Hadahaa is at the southern most tip of the Maldives, close to the equator, in the Northern Huvadhu Atoll. It is one of the largest and deepest atolls in the world, which explains the coral, and only 10 of the 150 islands are inhabited. It is also a very long way (400 kilometres south) of Malé and, until recently, getting there was not the easiest. Seaplanes could not land without endangering the coral and so the journey involved a long boat trip after the internal flight. However, a new airport opened on a neighbouring island on September 11 and now it's a pleasant 15-minute hop on a speedboat. The advantage of scheduled flights is that planes can now take off and land after dark, which means guests don't have to stay overnight in Malé.
The hotel was built by Alila, which took five years in order to avoid disturbing the coral.

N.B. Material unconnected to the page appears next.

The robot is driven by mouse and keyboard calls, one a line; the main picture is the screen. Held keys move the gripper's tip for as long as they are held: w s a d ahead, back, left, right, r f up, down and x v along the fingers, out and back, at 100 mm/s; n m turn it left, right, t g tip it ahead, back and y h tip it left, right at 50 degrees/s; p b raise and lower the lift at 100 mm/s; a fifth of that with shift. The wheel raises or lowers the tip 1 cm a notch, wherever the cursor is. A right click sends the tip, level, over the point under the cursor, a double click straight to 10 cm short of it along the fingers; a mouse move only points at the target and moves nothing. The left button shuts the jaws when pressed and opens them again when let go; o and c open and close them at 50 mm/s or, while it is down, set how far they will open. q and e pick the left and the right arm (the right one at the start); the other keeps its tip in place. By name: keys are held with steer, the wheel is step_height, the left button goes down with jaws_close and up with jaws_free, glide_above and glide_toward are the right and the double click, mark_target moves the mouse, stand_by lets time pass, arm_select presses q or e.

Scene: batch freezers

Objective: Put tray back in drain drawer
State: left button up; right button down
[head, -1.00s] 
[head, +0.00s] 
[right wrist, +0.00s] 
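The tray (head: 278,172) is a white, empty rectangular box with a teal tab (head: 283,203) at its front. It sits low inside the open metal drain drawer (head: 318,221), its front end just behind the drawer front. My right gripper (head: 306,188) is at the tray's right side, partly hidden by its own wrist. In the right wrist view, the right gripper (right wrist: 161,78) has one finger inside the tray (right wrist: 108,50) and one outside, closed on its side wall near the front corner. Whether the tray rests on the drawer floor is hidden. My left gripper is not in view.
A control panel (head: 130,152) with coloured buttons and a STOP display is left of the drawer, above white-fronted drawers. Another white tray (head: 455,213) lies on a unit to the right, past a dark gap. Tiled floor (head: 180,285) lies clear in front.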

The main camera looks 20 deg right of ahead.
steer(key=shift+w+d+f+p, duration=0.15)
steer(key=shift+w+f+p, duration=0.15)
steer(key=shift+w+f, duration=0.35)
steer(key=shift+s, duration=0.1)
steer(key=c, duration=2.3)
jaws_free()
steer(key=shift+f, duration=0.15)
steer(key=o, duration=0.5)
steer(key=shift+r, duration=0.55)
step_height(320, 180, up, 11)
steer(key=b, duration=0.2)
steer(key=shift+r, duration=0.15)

It was recently taken over by Park Hyatt, which has given all 50 rooms a facelift.
It's a good combination. Alila's sensitivity to the environment was paramount, and Hyatt has brought their own high standards to the interiors. There are 14 water villas, 16 pool villas and 20 garden villas. I stayed in a good-sized pool villa that was attractively minimalistic. Made of local timber and glass, its decor featured warm, earthy colours. The lush vegetation by the pool and patio also offered both privacy and beach access.
Haute couture meets barefoot. As with everywhere in the Maldives, it is expensive. But the magnificence of the coral and the sea life also attract divers and snorkellers. Arabella gives snorkelling tours guiding guests expertly through the coral.

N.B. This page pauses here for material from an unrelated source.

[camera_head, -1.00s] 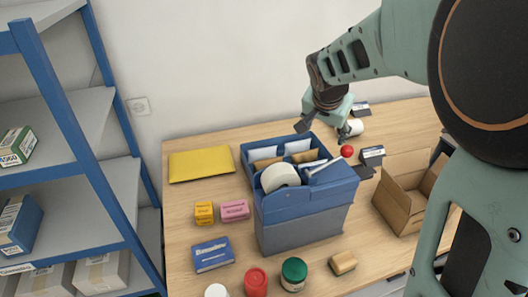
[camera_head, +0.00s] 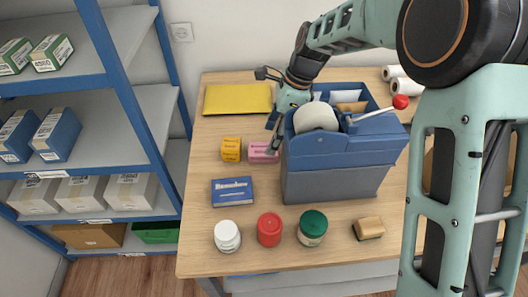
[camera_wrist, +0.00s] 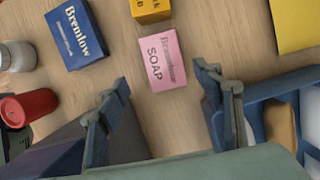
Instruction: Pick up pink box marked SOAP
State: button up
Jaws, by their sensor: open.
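The pink box marked SOAP (camera_wrist: 166,64) lies flat on the table, its label readable in the wrist view. In the head view the pink box (camera_head: 262,152) sits between the yellow box and the blue-grey bin, partly covered by my gripper. My gripper (camera_head: 272,138) is open and empty, pointing down close to the pink box. In the wrist view my gripper's fingers (camera_wrist: 165,108) are spread wide, and the pink box lies just beyond and between the fingertips.
A yellow box (camera_head: 231,149) stands beside the pink box. The blue-grey bin (camera_head: 335,180) is close on the right. A blue Bremlow box (camera_head: 232,191), a yellow envelope (camera_head: 237,99), jars including a red one (camera_head: 269,229), and a shelf (camera_head: 150,110) surround the area.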

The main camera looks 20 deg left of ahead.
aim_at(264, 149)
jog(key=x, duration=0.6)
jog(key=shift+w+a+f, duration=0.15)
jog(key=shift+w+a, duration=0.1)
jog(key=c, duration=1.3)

Good. Every guest has an iPad in the room, along with a 37-inch TV, a DVD and CD player, and an MP3 docking station.
With only 50 rooms the concept is that guests can be individually catered for. Staff can offer to take honeymooning couples to a sandbank in the middle of the Indian Ocean so they can feel alone.
Battuta's has the reputation of being the only truly Maldivian restaurant in the country, but it was only open in the evenings. The problem is that there isn't really any such thing as Maldivian food, except that it involves a lot of tuna. Park Hyatt has recently revamped Battuta's and expanded the menus under a new Irish chef. They did not want to lose the heritage, so now it is described as "regionally inspired" cuisine. Locally sourced ingredients are used on the traditional grill and wood-burning oven. The tables and chairs are set on the sand, reinforcing the need to be barefoot while wearing couture.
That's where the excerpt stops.